White is such a dirty color to wear. Somehow, always, my inner dirtiness seeps to my outsides and collects in little spots of unidentifiable contamination. Most of the time, these go unnoticed. But when I spy from the corner of my eye a flicker of impurity I can only count down the hours until I can cast away those pieces of thread into the ever growing, ever changing pile of laundry which decorates my fiber bear and beaten green floor.
And even when buried deep in the abyss of twice worn clothes, those little spots find reason to haunt me, polluting my conscience. All I feel is rage at their lack of newness and perfectness. Things I am not. I can beat them back, squish them down but corners of those twice worn clothes seep, snake and slither from beneath the closet door until I give up once and again as I stand helplessly watching my laundry take over the ten by ten space I occupy.

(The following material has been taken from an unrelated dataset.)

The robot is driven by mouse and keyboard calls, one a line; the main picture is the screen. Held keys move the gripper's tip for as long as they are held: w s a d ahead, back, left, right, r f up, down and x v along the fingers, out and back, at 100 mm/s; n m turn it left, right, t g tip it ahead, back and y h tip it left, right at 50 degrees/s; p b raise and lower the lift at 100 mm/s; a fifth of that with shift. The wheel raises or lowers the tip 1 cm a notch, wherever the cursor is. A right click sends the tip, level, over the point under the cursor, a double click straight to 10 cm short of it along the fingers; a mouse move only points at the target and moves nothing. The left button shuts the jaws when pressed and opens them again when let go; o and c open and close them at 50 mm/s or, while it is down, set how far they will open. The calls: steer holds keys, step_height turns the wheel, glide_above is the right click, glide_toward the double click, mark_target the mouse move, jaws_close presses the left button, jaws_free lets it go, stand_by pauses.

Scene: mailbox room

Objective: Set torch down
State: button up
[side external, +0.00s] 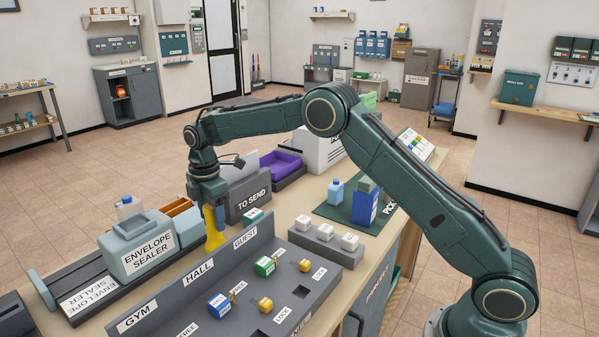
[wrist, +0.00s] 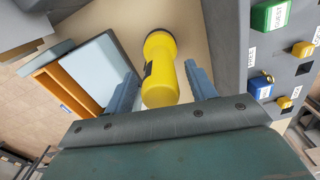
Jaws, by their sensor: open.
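The yellow torch (side external: 214,232) stands roughly upright on the table top, between the envelope sealer and the grey labelled panel. In the wrist view the torch (wrist: 160,75) has its wide end away from me and its narrower body towards me. My gripper (side external: 208,203) is directly above it, pointing down. In the wrist view my gripper (wrist: 163,88) has its two fingers apart, one on each side of the torch, with a gap visible on both sides. The torch's foot is partly hard to make out in the side view.
The envelope sealer (side external: 140,246) is left of the torch. The grey panel (side external: 205,284) with GYM, HALL and GUEST labels is in front. The TO SEND bin (side external: 247,196) stands behind. A blue box (side external: 365,205) stands on a green mat (side external: 327,212) to the right.

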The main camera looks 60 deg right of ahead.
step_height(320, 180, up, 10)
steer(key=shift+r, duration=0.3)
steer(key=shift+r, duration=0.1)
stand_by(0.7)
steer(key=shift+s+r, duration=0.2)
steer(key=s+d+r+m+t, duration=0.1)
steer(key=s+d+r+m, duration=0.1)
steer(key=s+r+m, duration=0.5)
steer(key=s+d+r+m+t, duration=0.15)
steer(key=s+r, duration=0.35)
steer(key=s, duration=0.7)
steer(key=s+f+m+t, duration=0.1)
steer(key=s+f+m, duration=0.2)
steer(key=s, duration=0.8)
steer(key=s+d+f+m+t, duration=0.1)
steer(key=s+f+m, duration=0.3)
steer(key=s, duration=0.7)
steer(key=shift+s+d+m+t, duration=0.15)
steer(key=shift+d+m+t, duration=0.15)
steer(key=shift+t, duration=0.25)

I can turn my back, I can walk away but they worm themselves into my meandering path. Slowly I spin out of control, piece by piece unraveling some more. And when I can take it no longer I shamefully kick and half throw all the contents back onto the floor. And is if it is the worst moment of my life I seperate each piece, black from white, pink from blue. Not quite sure what this is all supposed to mean anyone besides you.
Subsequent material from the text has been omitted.